Written problem =>
Which lines hold the word "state"? Show each of them.

Task inputs =>
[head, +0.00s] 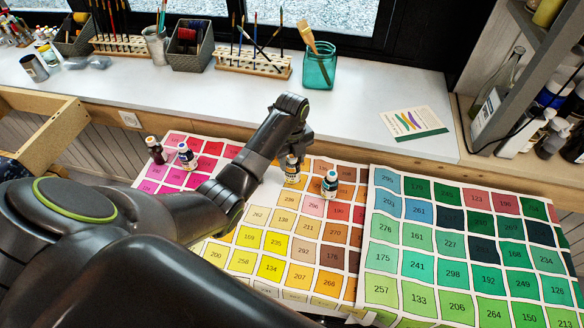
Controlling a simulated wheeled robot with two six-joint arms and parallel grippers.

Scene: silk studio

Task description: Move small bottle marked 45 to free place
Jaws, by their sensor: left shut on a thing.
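My left gripper (294,150) is at the far end of the left arm, above the orange part of the colour chart (232,215). It is shut on a small bottle (291,170) with a dark top and an orange-brown label. The bottle looks upright, at or just above the chart; I cannot tell if it touches. Two more small bottles, a dark one (155,150) and a white-labelled one (186,156), stand on the pink squares. No number on any bottle is readable. My right gripper is out of view.
A green colour chart (464,255) lies on the right, clear of bottles. The white sill (395,85) behind holds a teal glass jar (321,66), brush racks (252,62) and a card (413,123). An open wooden drawer (45,135) is at the left. My arm hides part of the chart.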

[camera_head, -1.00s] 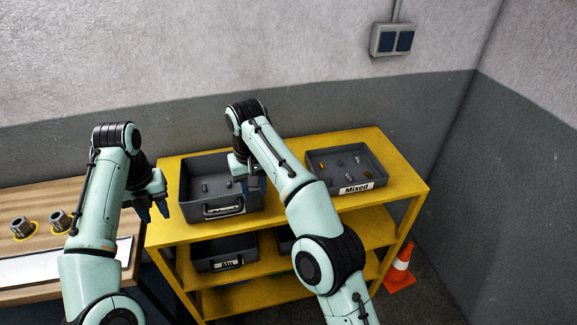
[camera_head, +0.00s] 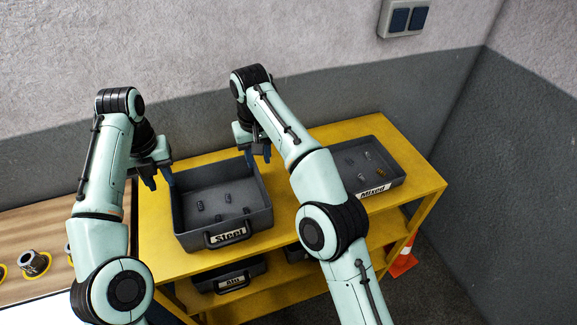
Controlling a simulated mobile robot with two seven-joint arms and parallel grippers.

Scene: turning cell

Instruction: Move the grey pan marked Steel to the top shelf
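The grey pan marked Steel (camera_head: 225,237) sits level on the yellow rack's top shelf (camera_head: 288,222), at its left end. Its label and handle face the front, and several small dark parts lie inside. My left gripper (camera_head: 159,178) is open, with its fingers apart near the pan's left far corner. My right gripper (camera_head: 258,156) is open near the right far corner, partly hidden by my forearm. Both look empty. I cannot tell whether any fingertip touches the pan.
A grey pan marked Mixed (camera_head: 397,178) stands on the same shelf to the right. A pan with a label (camera_head: 233,283) sits on the shelf below. A wooden table (camera_head: 40,227) with metal parts is at the left. An orange cone (camera_head: 404,262) stands at the right.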

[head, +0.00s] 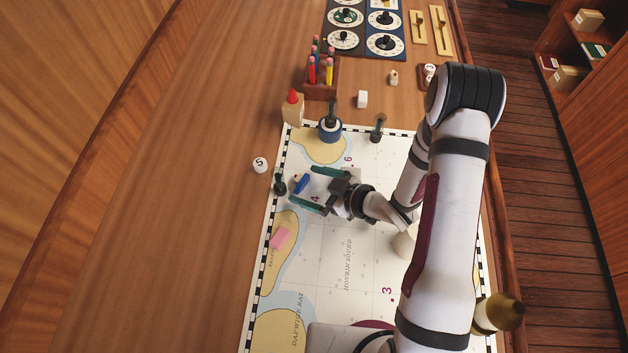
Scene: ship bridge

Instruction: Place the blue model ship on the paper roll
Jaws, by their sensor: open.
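A small blue elongated piece, which looks like the blue model ship (302,184), lies on the sea chart (345,235) near its left edge. My gripper (309,187) is open, with one dark green finger above and one below the blue piece in the picture. The blue piece sits near the fingertips; whether they touch it I cannot tell. A cream cylindrical thing (404,243) stands on the chart, partly hidden by my arm. It may be the paper roll, but I cannot be sure.
A dark green piece (280,185) stands just left of the fingertips. A pink block (280,238) lies on the chart. A blue-based dark piece (330,128) and a pencil holder (321,78) stand farther back. A brass-ended object (500,312) lies at the right edge.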

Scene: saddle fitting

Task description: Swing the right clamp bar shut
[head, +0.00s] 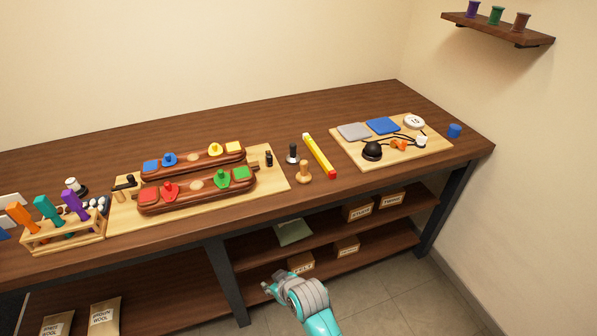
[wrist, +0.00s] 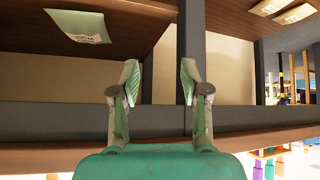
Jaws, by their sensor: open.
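The fitting board (head: 276,180) is a pale wooden plate on the bench. It carries two long brown wooden pieces, a rear one (head: 200,164) and a front one (head: 205,196), with coloured pads and knobs. A small dark upright part, seemingly the right clamp bar (head: 268,158), stands at the right end; its exact angle is too small to tell. A dark left clamp (head: 125,183) sits at the left end. My gripper (head: 267,284) is low in front of the bench, well below and apart from the board. In the wrist view my gripper (wrist: 159,82) is open and empty.
A rack of coloured-handled tools (head: 62,232) stands left of the board. A black-topped stamp (head: 292,153), a wooden knob (head: 304,171) and a yellow bar (head: 319,155) lie to its right. Beyond is a second board (head: 430,148) with parts. Shelves (head: 300,246) sit under the bench top.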

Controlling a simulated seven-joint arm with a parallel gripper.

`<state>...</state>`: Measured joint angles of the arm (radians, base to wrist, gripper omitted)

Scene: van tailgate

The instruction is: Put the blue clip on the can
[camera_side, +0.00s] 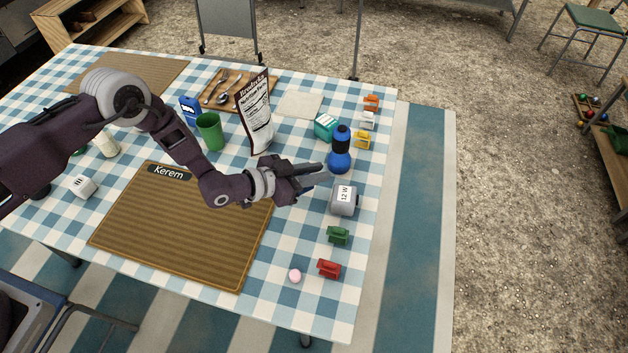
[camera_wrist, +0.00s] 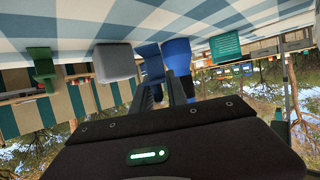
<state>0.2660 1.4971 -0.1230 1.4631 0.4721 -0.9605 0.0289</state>
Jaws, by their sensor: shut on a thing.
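My gripper (camera_side: 315,175) is above the right part of the checked table, just left of the blue bottle with a black band (camera_side: 340,155). It is shut on the blue clip (camera_wrist: 148,58), which shows at the fingertips in the wrist view. In the side view the clip is mostly hidden by the fingers. The bottle (camera_wrist: 178,55) shows right beside the clip in the wrist view; I cannot tell whether they touch.
A grey box marked 12 W (camera_side: 344,199), a green clip (camera_side: 338,236) and a red clip (camera_side: 329,269) line the right edge. A teal box (camera_side: 325,126) and a yellow clip (camera_side: 362,140) stand behind. The tall snack bag (camera_side: 255,112) is behind my wrist. The brown mat (camera_side: 180,240) is bare.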

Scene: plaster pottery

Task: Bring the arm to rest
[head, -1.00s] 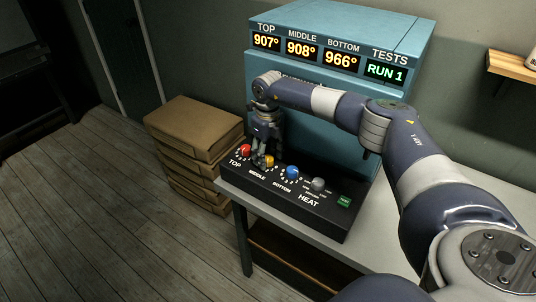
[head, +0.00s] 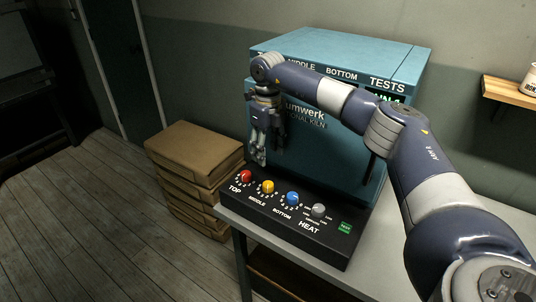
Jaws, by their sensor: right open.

Written answer =>
`<state>...</state>`: Measured joint angles of the arm (radians, base to wrist, gripper omitted)
<state>0.2660 1.4971 -0.1230 1.4631 0.4721 -0.9605 0.0289</state>

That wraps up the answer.